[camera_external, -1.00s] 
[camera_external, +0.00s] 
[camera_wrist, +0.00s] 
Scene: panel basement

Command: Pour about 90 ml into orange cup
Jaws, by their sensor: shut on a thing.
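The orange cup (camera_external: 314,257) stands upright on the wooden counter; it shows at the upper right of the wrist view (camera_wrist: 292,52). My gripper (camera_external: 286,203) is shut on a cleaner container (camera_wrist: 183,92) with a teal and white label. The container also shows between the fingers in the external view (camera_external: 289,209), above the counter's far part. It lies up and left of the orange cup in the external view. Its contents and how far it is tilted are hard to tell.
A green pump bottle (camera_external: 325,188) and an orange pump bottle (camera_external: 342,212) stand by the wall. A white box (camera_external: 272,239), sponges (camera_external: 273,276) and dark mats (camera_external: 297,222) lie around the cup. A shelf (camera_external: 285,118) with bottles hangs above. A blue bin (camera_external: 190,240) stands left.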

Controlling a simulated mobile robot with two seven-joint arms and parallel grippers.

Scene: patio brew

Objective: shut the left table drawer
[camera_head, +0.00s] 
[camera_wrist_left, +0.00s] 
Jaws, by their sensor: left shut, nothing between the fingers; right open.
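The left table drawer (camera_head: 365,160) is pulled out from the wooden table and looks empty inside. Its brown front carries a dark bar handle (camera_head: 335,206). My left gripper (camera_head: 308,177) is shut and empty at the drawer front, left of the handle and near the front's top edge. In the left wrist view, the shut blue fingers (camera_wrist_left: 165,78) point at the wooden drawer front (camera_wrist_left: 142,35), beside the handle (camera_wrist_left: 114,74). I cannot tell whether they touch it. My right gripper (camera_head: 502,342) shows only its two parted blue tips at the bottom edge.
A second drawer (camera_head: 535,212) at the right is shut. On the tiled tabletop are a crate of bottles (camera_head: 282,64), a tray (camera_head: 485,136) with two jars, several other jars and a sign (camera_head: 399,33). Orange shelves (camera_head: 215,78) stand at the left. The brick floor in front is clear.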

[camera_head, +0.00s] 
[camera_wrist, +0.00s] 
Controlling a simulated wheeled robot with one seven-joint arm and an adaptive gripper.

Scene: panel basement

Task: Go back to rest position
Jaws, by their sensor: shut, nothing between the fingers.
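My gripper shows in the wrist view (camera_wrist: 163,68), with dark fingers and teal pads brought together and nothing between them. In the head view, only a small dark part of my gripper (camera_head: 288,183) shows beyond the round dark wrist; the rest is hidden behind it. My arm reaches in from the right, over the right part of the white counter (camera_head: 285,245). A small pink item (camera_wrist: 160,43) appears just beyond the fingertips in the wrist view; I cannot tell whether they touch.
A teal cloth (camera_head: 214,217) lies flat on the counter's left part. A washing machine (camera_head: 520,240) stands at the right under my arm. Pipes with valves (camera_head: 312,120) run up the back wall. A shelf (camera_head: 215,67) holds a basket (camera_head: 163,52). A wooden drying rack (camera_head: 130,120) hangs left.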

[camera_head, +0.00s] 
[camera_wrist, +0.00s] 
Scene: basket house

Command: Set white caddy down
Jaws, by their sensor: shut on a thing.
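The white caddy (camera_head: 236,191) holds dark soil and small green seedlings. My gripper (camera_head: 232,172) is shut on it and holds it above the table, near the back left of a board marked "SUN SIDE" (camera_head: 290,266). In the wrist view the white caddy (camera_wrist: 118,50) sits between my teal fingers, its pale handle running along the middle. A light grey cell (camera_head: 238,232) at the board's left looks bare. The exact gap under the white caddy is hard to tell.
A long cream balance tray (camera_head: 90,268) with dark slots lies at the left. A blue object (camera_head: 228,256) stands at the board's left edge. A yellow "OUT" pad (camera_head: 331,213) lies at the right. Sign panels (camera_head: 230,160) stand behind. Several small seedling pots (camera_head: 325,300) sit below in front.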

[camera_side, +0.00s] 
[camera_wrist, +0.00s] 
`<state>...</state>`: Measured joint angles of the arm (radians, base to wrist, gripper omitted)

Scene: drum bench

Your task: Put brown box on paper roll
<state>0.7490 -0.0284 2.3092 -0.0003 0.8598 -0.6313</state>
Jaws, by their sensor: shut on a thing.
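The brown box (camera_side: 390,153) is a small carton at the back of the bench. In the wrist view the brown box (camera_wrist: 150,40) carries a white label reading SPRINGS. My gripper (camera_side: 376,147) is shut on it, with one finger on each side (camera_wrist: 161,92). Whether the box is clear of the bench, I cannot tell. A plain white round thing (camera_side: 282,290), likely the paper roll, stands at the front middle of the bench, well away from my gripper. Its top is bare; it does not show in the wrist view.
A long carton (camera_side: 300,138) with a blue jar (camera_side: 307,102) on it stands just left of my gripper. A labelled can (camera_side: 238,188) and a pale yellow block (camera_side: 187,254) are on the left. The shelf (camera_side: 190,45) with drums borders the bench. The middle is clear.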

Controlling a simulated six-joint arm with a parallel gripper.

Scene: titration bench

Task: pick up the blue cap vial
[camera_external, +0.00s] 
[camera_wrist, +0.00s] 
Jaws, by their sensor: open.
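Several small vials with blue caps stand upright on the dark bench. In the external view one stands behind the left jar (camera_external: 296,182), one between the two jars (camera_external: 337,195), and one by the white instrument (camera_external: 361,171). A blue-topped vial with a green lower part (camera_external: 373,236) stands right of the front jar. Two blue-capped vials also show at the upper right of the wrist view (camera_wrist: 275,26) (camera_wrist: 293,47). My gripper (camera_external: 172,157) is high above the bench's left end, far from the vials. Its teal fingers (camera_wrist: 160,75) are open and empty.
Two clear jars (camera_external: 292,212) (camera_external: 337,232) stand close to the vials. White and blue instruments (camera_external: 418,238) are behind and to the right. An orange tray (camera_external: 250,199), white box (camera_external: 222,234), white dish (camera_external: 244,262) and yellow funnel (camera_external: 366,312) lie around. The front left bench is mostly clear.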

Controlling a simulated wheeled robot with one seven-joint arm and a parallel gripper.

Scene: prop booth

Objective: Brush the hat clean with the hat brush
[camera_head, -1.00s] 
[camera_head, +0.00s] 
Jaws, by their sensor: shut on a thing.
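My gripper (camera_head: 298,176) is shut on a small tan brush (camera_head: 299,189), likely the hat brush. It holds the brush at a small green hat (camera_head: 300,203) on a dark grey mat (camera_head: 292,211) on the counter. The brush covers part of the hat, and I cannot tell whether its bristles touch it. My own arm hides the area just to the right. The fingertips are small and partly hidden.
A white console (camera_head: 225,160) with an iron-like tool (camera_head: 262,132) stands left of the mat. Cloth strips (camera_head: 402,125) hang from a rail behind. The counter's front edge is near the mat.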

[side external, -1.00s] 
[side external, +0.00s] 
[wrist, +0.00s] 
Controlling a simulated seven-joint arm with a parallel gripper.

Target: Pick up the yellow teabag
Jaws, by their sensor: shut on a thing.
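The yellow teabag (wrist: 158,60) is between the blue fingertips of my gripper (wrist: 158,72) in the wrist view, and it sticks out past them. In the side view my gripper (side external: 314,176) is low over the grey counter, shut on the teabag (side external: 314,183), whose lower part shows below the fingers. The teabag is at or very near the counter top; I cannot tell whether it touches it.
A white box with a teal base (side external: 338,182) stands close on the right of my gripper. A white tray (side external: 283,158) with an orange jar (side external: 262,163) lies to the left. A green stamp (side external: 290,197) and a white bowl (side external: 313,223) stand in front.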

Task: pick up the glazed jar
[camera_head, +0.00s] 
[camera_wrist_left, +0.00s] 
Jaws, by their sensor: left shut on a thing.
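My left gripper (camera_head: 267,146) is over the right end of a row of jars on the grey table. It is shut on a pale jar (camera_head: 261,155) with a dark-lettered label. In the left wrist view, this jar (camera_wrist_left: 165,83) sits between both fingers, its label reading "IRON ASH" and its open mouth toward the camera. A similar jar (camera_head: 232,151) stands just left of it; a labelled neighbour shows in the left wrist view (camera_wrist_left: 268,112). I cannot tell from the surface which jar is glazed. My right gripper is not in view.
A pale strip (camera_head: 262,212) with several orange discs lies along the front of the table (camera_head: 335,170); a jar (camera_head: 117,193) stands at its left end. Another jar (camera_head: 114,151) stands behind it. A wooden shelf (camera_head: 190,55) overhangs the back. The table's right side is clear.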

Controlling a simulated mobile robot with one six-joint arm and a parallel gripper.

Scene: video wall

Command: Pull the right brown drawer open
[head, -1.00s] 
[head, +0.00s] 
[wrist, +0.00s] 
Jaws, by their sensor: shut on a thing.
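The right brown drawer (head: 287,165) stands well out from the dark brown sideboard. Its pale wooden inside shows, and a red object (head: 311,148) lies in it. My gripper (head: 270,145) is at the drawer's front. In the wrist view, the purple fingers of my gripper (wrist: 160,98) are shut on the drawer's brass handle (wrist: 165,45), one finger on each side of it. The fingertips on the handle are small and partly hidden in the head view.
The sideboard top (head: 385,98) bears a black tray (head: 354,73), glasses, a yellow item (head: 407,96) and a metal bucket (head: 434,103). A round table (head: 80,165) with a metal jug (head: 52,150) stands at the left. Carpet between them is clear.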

━━━━

Work instructions: Copy exactly the lines of the listing above, beginning at the line with "[head, -1.00s]" and ending at its final line; write out nothing else.

Solution below:
[head, -1.00s] 
[head, +0.00s] 
[wrist, +0.00s] 
Jaws, by their sensor: shut on a thing.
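The right brown drawer (head: 287,165) stands well out from the dark brown sideboard. Its pale wooden inside shows, and a red object (head: 311,148) lies in it. My gripper (head: 270,145) is at the drawer's front. In the wrist view, the purple fingers of my gripper (wrist: 160,98) are shut on the drawer's brass handle (wrist: 165,45), one finger on each side of it. The fingertips on the handle are small and partly hidden in the head view.
The sideboard top (head: 385,98) bears a black tray (head: 354,73), glasses, a yellow item (head: 407,96) and a metal bucket (head: 434,103). A round table (head: 80,165) with a metal jug (head: 52,150) stands at the left. Carpet between them is clear.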

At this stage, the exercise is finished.